From George W. Bush taking American forces into Afghanistan, followed by the fiasco in Iraq, to Obama winning the presidential election on an anti-war campaign, and Trump’s surprise triumph in 2016 promising an “America First” foreign policy to Biden’s promise to “restore the soul of America”, one question has been constant. Does doing good for the American people, mean doing less for the world? Have the people of Afghanistan paid the price for an American foreign policy focussed on restoring its economy, and on countering the most pressing long-term threat to U.S. supremacy from China?

President Biden speaking, after the fall of Kabul, remained steadfast on its decision to withdraw, contending that a delayed pull out would have done nothing to make things better in Afghanistan, and that it was time for regional diplomacy to take over, in Afghanistan. That the United States was going to pull out its forces from Afghanistan, was a foregone conclusion. The dice had been rolled with the Trump administration signing the peace deal with the Taliban sans the Afghan government, and setting a clear timeline for complete withdrawal.

When the Biden presidency took over, a withdrawal was imminent, but the manner in which it has played out has led to an unbridgeable security gap, that the Afghan security forces were never equipped to deal with. Even if President Biden contends that, the United States was never meant to do nation building in Afghanistan that is exactly what it has been doing there in the last two decades following the Bonn negotiations after the ouster of the Taliban regime. The U.S. might find succour in that terrorist groups such as the Al Qaeda stands relatively decimated, and in the hope that the Taliban, in the near future, will not allow Afghanistan to be used to launch attacks against the American homeland.
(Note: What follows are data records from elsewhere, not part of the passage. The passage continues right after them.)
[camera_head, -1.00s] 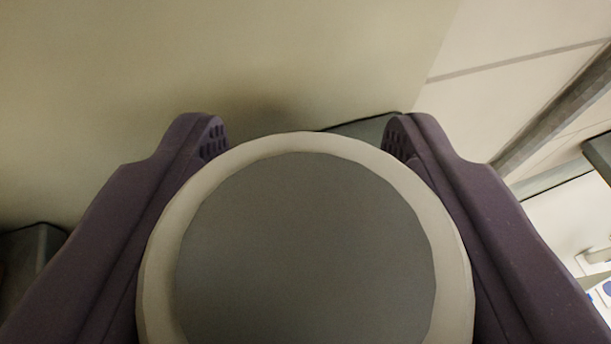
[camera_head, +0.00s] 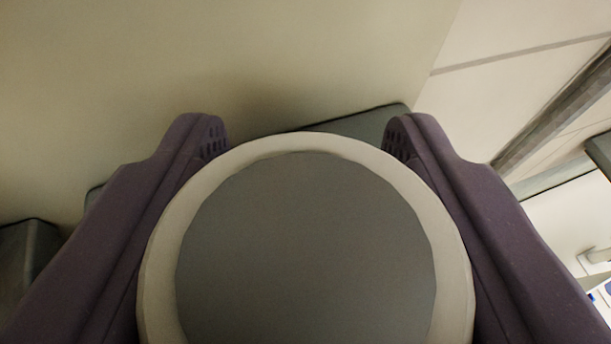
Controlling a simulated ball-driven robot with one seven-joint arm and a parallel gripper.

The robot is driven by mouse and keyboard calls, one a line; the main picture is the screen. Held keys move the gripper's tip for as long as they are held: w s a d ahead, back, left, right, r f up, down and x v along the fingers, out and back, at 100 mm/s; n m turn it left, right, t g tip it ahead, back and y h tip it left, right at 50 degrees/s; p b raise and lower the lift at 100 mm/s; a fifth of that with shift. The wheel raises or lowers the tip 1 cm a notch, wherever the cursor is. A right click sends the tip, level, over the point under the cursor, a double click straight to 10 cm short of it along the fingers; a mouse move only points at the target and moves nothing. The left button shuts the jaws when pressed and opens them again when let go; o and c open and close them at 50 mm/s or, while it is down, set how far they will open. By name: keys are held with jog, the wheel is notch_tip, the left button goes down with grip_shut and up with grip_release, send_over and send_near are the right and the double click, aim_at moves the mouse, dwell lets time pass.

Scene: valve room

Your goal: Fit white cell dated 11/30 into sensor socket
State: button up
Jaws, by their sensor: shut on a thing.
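A round white cell (camera_head: 305,245) with a dark grey disc-shaped end face fills the lower middle of the view. My gripper (camera_head: 305,140) is shut on it, with one purple finger on each side of its pale rim. No date shows on the face turned to me. I cannot make out the sensor socket; the cell and fingers hide what lies directly behind them.
A beige surface (camera_head: 290,50) fills the upper left. A dark grey-green block (camera_head: 355,124) shows just behind the cell, and another (camera_head: 28,255) is at the left edge. White panels (camera_head: 520,40) and a grey bar (camera_head: 555,115) are at the right.

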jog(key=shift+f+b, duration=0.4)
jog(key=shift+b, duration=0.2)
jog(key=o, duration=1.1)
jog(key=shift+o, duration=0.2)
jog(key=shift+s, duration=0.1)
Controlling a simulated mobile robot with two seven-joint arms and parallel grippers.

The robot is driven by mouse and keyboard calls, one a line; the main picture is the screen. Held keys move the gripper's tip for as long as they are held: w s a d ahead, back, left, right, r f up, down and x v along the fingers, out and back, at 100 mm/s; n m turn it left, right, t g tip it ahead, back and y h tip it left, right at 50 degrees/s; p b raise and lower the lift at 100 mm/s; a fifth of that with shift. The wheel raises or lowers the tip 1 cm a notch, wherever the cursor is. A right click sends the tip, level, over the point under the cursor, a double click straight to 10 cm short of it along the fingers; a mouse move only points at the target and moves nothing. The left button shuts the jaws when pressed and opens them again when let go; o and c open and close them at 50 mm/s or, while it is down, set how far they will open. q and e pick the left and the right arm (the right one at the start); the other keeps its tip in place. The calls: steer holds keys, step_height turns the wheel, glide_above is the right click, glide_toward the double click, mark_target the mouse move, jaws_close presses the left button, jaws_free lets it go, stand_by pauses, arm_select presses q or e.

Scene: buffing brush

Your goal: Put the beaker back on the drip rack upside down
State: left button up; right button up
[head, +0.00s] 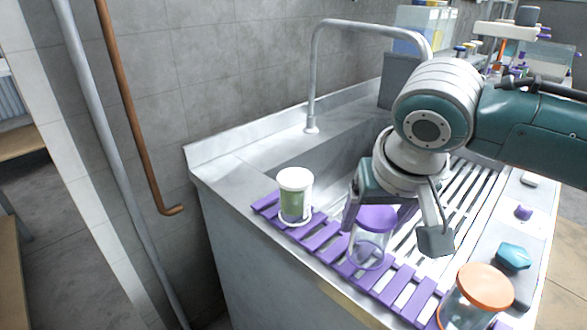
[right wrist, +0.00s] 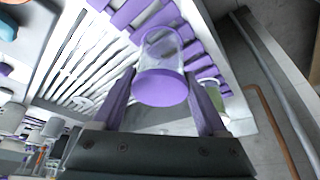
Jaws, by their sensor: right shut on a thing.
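The clear beaker (head: 366,248) has a purple end that faces up and its glass rim toward the purple slatted drip rack (head: 317,237). In the right wrist view the beaker (right wrist: 161,48) has its purple end nearest the camera, with the slats beyond it. My right gripper (head: 385,222) comes down from above and is shut on the beaker near its purple end. The two fingers are on either side of it in the right wrist view. The beaker is at or just above the slats; I cannot tell whether it touches. My left gripper is not in view.
A white-topped green container (head: 295,196) stands on the rack left of the beaker. An orange-topped clear jar (head: 477,297) is at front right. A grey curved tap (head: 312,80) rises behind the sink. A teal object (head: 513,256) lies on the right counter.

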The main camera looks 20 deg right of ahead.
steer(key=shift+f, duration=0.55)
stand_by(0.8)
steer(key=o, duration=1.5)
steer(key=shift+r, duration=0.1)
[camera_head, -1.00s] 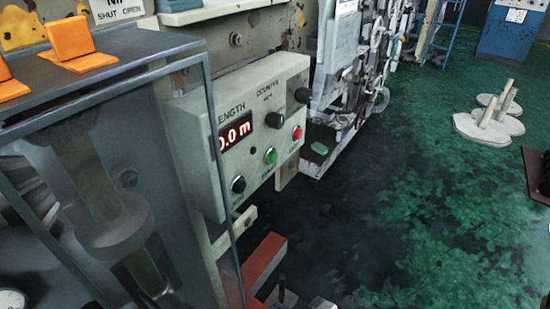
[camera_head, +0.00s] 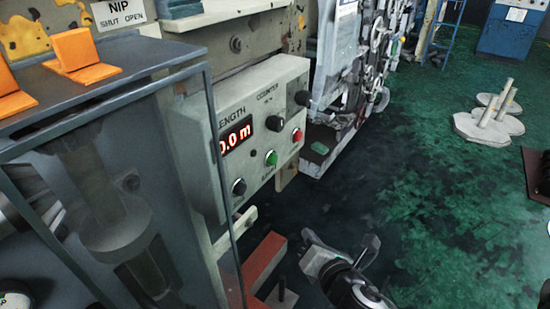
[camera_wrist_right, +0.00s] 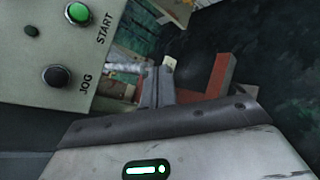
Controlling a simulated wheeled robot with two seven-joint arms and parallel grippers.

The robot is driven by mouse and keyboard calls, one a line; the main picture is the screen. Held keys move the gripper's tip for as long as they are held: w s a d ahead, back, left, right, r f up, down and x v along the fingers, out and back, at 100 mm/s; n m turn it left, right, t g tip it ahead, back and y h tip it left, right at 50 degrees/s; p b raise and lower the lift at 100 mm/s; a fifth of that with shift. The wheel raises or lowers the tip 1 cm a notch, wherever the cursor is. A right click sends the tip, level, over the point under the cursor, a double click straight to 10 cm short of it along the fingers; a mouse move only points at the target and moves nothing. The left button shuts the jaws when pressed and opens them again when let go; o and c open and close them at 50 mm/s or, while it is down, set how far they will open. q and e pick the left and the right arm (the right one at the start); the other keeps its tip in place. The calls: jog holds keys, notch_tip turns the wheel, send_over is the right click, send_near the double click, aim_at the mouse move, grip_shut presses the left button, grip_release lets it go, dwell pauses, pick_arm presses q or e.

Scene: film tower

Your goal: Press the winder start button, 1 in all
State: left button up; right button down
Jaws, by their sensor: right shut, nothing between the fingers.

However, it will be naïve to pat America’s back on a mission accomplished, and whitewash the extent of American involvement in Afghanistan, and its failure to put reins on its ally in the war on terror, Pakistan, for providing safe havens to one of Taliban’s most violent wings, the Haqqani network. The United States has intervened, directly and indirectly, in Afghanistan for its own strategic and national security reasons. During the Cold War, the United States used the Mujahideen forces with Pakistan as a conduit to fight the Soviets, and post the 9/11 attacks, Operating Enduring Freedom brought American boots on the ground to hunt those responsible for the attacks.

The twenty years of international presence in Afghanistan spearheaded by the Americans and investments from different quarters did bring a new era in Afghanistan, and a new generation of young Afghans who had never experienced life under the Taliban rule. However, beyond the rhetoric, did the long-term interest of Afghans and sustainability of the liberal democracy being promised, ever feature, for real, in U.S. policymaking?

So, is President Biden categorically telling, once and for all, what Afghanistan really means for the American beltway? Was Afghanistan merely a zone of conflict, where the U.S. forces were made to sleepwalk through military missions devoid of any strategy? As a former U.S. military commander commented, “We didn’t fight a 20-year war in Afghanistan; we fought 20 incoherent wars, one year at a time, without a sense of direction.” While foreign policy analysts and political leaders in the U.S. and in other countries called out President Trump as inward looking, and devoid of any vision, has President Biden and his foreign policy-national security team also succumb to the overarching belief that more could be done at home, by doing less abroad? Like many predecessors, President Biden and his foreign policy choices stand on the quintessential precipice of U.S. power to restore the fate of its own people while shaping the future of others beyond its homeland.

 

*Monish Tourangbam is Senior Assistant Professor at the Department of Geopolitics and International Relations, Manipal Academy of Higher Education and Honorary Director, Kalinga Institute of Indo-Pacific Studies.